Lets clarify what Gentoo is not first. Gentoo is not a Linux distro.
Gentoo is the portage package manager and the ::gentoo ebuild repository. Everything else is $UPSTREAM. You use Gentoo to design and install your own Linux disto.
Every Gentoo install is different. What we all have in common is the toolkit.
Users that approach Gentoo as if it were a binary distro are usually disappointed. The 'design' part of Gentoo is important. Users have to take the design decisions that binary distros have already made.
It provides the controls for that and demands that they be used.
Quote: | gentoo was once and still appears to be a giant collection of bash shell scripts with a python faction always present but on a tight leash. |
That's a pretty good low level summary. ebuilds are bash and the package manager is written in python.

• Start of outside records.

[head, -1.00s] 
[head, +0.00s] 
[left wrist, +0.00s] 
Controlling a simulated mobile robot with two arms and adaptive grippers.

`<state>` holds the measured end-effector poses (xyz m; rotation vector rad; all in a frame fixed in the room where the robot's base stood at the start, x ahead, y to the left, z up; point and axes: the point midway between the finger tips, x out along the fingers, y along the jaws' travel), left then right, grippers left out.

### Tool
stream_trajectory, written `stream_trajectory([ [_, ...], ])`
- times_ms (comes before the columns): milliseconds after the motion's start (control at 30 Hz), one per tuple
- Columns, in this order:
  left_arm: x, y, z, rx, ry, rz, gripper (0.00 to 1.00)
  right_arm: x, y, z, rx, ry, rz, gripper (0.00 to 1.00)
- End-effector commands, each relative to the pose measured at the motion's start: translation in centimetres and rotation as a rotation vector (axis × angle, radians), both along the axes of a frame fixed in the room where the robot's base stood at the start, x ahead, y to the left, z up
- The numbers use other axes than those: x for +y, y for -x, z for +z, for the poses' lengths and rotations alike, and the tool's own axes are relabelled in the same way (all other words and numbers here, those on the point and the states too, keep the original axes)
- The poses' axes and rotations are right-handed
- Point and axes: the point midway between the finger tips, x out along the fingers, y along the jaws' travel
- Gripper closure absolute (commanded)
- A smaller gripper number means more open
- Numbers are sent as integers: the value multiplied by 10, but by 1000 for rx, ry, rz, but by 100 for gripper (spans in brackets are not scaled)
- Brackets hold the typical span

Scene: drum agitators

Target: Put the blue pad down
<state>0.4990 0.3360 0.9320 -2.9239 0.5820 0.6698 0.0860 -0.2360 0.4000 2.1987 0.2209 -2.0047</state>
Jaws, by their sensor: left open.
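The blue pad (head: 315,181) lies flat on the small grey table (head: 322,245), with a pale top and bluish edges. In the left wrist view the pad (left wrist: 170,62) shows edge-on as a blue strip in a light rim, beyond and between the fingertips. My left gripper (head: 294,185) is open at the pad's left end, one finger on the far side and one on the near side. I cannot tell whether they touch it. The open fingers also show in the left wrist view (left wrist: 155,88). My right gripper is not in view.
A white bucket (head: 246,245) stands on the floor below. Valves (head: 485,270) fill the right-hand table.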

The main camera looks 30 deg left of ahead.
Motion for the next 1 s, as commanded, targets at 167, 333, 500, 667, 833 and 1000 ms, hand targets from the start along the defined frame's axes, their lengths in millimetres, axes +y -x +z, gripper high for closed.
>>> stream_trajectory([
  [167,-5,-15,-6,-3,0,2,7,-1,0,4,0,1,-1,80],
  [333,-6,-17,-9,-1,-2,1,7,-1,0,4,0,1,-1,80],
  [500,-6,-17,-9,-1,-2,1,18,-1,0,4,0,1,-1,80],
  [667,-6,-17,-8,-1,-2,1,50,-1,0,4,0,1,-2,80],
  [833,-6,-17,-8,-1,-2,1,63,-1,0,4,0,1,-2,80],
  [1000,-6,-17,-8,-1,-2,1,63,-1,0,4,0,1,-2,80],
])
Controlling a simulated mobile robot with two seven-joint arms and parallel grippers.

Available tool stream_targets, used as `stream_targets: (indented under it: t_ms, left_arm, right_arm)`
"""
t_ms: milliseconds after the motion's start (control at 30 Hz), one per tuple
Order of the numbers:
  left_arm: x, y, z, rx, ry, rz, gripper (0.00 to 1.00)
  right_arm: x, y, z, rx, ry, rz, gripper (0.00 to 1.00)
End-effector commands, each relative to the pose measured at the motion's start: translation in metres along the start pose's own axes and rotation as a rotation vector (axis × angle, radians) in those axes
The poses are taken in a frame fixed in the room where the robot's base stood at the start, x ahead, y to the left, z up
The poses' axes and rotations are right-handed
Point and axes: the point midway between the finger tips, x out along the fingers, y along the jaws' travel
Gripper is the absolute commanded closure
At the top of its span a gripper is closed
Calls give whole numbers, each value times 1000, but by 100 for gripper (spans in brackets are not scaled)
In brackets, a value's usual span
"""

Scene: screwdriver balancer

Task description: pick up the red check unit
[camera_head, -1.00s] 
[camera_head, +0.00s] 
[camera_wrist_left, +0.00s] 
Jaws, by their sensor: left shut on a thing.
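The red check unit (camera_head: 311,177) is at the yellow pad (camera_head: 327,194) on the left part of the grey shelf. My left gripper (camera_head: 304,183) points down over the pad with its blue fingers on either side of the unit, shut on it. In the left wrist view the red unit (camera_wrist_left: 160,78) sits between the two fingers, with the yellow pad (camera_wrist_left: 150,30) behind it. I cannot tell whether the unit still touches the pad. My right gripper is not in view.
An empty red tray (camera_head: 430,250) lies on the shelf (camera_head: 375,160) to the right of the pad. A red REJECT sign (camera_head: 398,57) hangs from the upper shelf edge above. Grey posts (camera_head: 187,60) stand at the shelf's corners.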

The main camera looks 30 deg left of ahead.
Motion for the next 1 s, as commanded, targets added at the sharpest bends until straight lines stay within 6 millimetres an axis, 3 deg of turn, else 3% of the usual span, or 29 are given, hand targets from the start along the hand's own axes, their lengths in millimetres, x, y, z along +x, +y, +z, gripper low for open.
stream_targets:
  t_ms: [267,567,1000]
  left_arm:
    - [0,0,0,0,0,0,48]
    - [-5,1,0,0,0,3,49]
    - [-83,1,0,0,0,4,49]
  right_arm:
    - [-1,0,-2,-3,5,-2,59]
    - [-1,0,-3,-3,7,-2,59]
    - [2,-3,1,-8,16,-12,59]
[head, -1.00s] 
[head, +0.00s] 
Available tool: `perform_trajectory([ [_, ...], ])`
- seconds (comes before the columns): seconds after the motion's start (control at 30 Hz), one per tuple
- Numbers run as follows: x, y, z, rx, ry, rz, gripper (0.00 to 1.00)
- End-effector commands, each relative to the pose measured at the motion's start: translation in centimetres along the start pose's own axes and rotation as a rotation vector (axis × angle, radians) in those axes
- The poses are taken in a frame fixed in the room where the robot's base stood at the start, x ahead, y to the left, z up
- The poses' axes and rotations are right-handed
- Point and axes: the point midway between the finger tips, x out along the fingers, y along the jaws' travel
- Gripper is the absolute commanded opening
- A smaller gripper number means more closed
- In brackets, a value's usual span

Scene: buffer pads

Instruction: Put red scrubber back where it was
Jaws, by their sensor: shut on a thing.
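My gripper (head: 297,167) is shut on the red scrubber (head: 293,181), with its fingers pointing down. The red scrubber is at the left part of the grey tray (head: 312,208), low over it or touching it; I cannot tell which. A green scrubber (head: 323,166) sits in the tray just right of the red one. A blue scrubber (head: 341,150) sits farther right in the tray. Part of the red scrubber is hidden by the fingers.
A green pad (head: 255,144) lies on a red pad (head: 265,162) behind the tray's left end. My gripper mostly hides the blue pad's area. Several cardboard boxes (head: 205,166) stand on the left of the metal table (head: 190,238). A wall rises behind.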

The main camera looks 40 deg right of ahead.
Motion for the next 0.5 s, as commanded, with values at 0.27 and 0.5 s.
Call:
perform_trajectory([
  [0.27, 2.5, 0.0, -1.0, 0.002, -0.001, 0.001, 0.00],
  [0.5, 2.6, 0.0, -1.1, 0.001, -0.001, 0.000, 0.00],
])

There is a now abandoned (in Gentoo) package manager written in C++. There is also pckcore, which is not complete. Its C or C++, I don't remember which Its libraries are used for Gentoo CI.
Documentation is always a problem. Both creating it and then maintaining it after it exists. Its mostly due to lack of effort. That's throughout the GNU/Linux world, not just Gentoo.
Anyone can create a Wiki account and post some documentation in the hope that it will be useful to others.
Feel free to join in the fun.
I would only read Linux related documents three years old or less ... until I got desperate.
On another topic altogether, how good is your memory?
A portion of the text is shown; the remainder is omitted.